I don't use Tcl (not TCL!) anymore myself, but it'd be more honest to say that it's not that popular these days or not a language you happen to like. This is built with Tcl just fine:


With that out of the way, I think that was a good read, and a reasonable process. It's fair to be a bit subjective about some things, because... we're humans, and that's the way we are.

Personally, I use Rails as my go-to framework because while it's not super fast, it's very, very full of useful things to get up and running quickly, and keep iterating once things are built.

AOL ran on AOLServer[1][2] (TCL + embedded C bits) for many years, I believe, quite happily.

[1] http://www.aolserver.com [2] http://philip.greenspun.com/wtr/aolserver/introduction-1.htm...

Yes, I was going to mention that too - it's a bit ironic saying that Tcl (not TCL!) is not ok for the web when it was used for some of the first serious dynamic content web systems.

I thought I wrote 'modern web'. I'll update if I got that wrong, and I'll update the spelling too.

Edit: good catch David, I used modern web in one instance and 'web' in two others. Changed that to be consistent. TcL now properly spelled. Have a well deserved upvote :)

> TcL now properly spelled

The l is a small l. Kind of like Fortran vs FORTRAN or Cobol vs COBOL or Perl vs PERL. Tcl people prefer Tcl.

I actually think Tcl would be fine for the modern web (it had an event loop before it was cool to have an event loop), but you could easily eliminate it for many of the reasons you eliminate other things - not too many people working on it, not as many ready-made components as something like Rails, and so on.

Two typos in three letters, that's got to be some kind of a record.

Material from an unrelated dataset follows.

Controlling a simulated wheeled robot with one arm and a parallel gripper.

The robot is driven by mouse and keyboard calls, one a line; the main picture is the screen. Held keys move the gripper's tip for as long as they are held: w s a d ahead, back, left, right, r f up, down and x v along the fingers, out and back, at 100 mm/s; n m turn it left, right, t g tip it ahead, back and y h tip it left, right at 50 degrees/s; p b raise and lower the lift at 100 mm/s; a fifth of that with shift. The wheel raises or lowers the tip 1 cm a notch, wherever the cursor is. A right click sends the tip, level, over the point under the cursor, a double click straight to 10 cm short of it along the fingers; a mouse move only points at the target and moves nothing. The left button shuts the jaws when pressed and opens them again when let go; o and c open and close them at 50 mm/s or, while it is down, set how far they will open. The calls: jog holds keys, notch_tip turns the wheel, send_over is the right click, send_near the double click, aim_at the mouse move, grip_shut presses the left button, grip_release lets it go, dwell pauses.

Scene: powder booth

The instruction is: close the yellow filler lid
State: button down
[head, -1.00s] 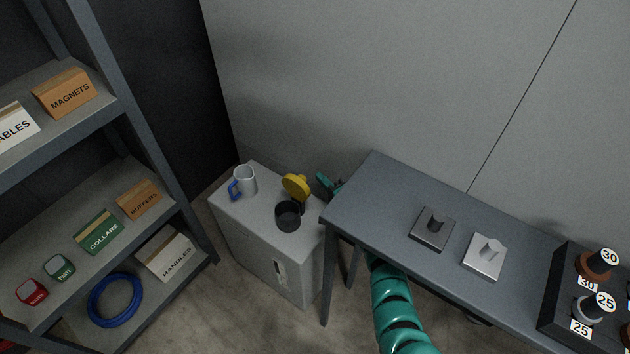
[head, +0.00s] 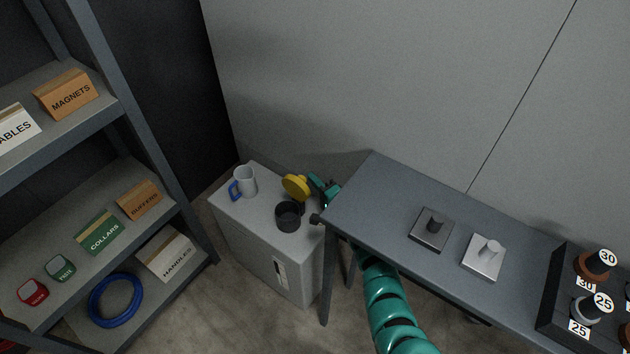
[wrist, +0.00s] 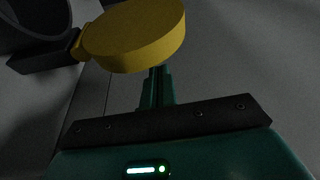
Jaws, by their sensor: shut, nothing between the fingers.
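The yellow filler lid (head: 296,187) stands open, tilted up on its hinge at the back of the dark round filler neck (head: 289,215) on the grey cabinet. In the wrist view the yellow lid (wrist: 136,36) is large, with the dark neck (wrist: 32,22) at the upper left. My teal gripper (head: 318,184) is just right of the lid, on its outer side. It is shut and empty. In the wrist view its fingers (wrist: 157,85) reach up to the lid's lower edge; I cannot tell whether they touch it.
A grey mug with a blue handle (head: 244,182) stands on the cabinet (head: 258,212) left of the lid. A dark table (head: 372,190) is close on the right, above my arm. A shelf rack (head: 150,140) stands at the left.

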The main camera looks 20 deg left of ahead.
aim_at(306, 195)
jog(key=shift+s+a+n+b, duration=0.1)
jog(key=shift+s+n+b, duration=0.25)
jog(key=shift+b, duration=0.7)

Holding out for 3. Changed and deployed, thanks once more. And Tcl wasn't going to get back in on other grounds so at least it won't require me to re-write a major chunk of the post.

I spent many years with Tcl back in the ArsDigita/OpenACS days. Tcl embedded in AOLserver hummed quite well, and as Greenspun once wrote, "Hey, Tcl is just like Lisp, but without a brain, and with syntax on steroids" (http://philip.greenspun.com/tcl/introduction.adp).

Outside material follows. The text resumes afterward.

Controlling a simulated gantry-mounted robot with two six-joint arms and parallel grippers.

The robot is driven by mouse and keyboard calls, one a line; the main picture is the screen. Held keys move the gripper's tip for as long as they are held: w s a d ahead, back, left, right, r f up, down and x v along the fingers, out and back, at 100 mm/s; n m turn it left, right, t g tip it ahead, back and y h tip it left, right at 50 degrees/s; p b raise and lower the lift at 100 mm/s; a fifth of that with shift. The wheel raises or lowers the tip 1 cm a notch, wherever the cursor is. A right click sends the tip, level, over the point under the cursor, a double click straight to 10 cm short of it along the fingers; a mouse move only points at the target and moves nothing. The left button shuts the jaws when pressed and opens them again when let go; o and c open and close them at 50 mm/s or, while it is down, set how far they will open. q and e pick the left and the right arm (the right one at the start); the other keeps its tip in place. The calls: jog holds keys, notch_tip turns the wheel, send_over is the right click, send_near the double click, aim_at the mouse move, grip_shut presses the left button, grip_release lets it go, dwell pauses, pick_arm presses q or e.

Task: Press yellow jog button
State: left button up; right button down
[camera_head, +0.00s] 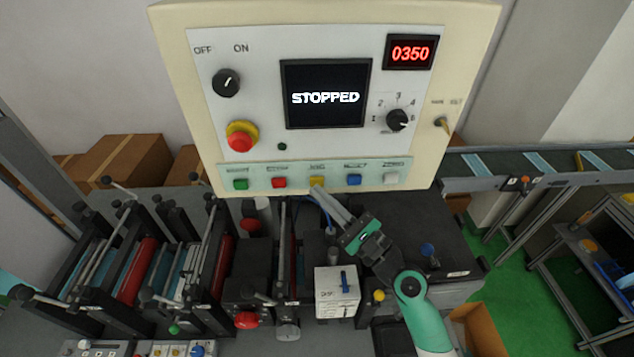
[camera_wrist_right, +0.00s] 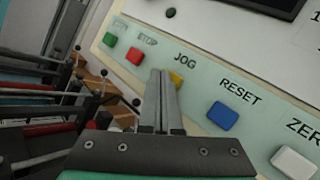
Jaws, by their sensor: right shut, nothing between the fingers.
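The yellow jog button (camera_head: 317,181) sits in the middle of the button row on the control panel (camera_head: 230,120). In the right wrist view the yellow button (camera_wrist_right: 177,79) shows below the JOG label, partly hidden behind my fingertips. My right gripper (camera_head: 318,190) is shut and empty, with its tips right at the yellow button. In the right wrist view the shut fingers (camera_wrist_right: 161,75) point at it; I cannot tell whether they touch it. The screen (camera_head: 325,95) reads STOPPED and the red display (camera_head: 410,53) reads 0350. My left gripper is not in view.
In the same row are green (camera_head: 240,184), red (camera_head: 279,182), blue (camera_head: 354,180) and white (camera_head: 391,178) buttons. A red emergency stop (camera_head: 241,140) is above left. Machine rollers (camera_head: 137,270) and a white box (camera_head: 337,291) stand below the panel.

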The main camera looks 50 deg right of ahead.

I did this a year or so ago. Arrived at Rails. Close contender was Laravel. Rails won because of:

1. A awesome ORM 2. I could use Ruby for iOS applications(Rubymotion). 3. JRuby 4. Great for writing scripts and little one off things I needed to do. 5. Capistrano (although you can use this with any language) 6. Opal(although this really hasn't taken off yet). 7. People are actively trying to speed the language up. MRI, JRuby, Rubinius.

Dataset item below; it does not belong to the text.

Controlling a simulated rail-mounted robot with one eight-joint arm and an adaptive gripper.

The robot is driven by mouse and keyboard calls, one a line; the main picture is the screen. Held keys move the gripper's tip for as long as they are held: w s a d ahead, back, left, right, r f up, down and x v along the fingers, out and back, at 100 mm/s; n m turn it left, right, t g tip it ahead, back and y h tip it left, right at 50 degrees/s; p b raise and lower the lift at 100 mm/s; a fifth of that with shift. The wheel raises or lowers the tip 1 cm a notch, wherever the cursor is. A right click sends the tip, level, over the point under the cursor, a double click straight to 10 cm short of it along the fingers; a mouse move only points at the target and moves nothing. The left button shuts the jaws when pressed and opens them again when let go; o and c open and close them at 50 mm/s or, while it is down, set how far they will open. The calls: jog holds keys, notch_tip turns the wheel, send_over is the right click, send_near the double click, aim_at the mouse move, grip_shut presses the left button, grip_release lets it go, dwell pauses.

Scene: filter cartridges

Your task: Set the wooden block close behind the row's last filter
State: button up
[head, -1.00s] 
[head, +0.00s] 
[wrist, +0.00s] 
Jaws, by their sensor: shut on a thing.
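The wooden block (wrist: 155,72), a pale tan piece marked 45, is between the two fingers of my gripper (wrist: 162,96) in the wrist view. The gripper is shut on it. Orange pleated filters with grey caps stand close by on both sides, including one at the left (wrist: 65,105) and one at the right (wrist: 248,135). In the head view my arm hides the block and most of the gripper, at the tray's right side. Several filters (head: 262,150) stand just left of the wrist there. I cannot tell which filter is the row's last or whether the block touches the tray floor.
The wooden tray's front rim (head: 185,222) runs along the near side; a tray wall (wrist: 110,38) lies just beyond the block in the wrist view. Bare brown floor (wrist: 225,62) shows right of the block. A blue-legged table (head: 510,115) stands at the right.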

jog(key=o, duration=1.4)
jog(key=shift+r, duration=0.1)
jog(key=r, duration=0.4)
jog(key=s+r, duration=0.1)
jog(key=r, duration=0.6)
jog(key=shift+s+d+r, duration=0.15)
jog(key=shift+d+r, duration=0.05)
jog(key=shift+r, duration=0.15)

So I invested in Rails because of the other things I could do with Ruby in addition to web.

Lua over Nginx (aka. Openresty) tempts me, Lapis [1] is really exciting

[1] http://leafo.net/lapis

I'm interested lapis as well, I think this might finally be what I have been looking for...

I can't follow Jacques' reasoning when it comes to any of this. His first choice would have been a PHP framework (in 2014!), yet he goes on to criticize a bunch of languages which have sane == operators seemingly on the basis of his gut reaction to their very existence, while asserting things like "Python is like driving on the autobahn without guard rails" and "Lua is the sweet spot between Ruby and Python." That might be true if Python had shipped with exactly two data structures, and Ruby with zero, and neither of them had integers.

This is all before the frameworks are even discussed, which are included and dismissed for reasons just as arbitrary. Smaller frameworks like Sinatra are discarded because they can't handle the complex logic that flash cards demand, Django's out because of the whole auto safety thing, and we all know that ExpressJS didn't show up at Jaques' birthday party that one time. Play's out because Scala is unfamiliar, despite that not being a specific quality of Scala and just something that's true in general of programming languages one hasn't bothered to learn.

So the final list contains some more PHP horror shows and a few Java and Go frameworks to make things look democratic. Thankfully, Rails makes an appearance, but it feels like this is just because it was lucky enough not to get hit by a dart.

Let it be a lesson -- we all procrastinate, but when you get to the point where you're writing blog posts about dozens of languages and tools, none of which you have direct experience with, the best thing is just to pick something, do what you'd meant to do in the first place (although you will note that writing the flash card app was itself a way to procrastinate on learning Romainian), and discuss the pros and cons of the tools you chose once you actually know what they are.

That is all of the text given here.